In contrast to their owners, the camels are dressed in their finest: elaborately woven, beautifully colored tapestries; bright reds, blues, greens, pinks and oranges that cover their two humps, shifting slightly as the camels' front legs move elegantly forward, as if they are dancing through water. Their bums carry a banner announcing their name and "Masallah" -- the Turkish idiom that means, "May Allah protect you from the evil eye."

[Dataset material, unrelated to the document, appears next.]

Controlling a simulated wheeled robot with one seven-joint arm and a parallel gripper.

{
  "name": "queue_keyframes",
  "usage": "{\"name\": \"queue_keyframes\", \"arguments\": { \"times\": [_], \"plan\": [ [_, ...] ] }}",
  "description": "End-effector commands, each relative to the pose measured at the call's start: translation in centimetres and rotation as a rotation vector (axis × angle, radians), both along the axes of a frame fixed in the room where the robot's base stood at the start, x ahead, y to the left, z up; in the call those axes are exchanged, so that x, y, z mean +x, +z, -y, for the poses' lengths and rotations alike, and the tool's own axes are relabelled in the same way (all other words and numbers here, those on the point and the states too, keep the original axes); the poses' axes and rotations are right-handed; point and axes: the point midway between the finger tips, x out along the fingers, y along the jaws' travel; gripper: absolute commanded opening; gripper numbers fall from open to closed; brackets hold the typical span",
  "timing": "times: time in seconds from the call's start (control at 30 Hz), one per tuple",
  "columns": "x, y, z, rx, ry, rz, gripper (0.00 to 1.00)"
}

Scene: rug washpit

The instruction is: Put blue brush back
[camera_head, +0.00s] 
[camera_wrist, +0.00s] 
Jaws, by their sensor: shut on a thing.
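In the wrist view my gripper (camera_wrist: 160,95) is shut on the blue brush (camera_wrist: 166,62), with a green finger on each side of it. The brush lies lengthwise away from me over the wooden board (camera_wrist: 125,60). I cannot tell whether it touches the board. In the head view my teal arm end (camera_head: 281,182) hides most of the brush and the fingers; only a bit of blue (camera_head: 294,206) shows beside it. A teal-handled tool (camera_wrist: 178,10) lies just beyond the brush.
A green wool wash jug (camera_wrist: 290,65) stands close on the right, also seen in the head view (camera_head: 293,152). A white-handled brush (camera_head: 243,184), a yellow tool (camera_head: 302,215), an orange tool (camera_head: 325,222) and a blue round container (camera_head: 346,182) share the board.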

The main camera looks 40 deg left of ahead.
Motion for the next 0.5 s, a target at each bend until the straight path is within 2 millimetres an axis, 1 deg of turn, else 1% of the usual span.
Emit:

"Their get-ups cost about $3,000," notes Ali Onal, who had introduced his camel, also named Onal, to me the day before. As Ali talks, Onal the camel gives him a sloppy, frothy kiss. Thousands of dollars may seem a high price to pay for one suit of camel clothes, but it's on a par with the worth of the beasts. The camels, which are bred in Iran, cost about $25,000 apiece.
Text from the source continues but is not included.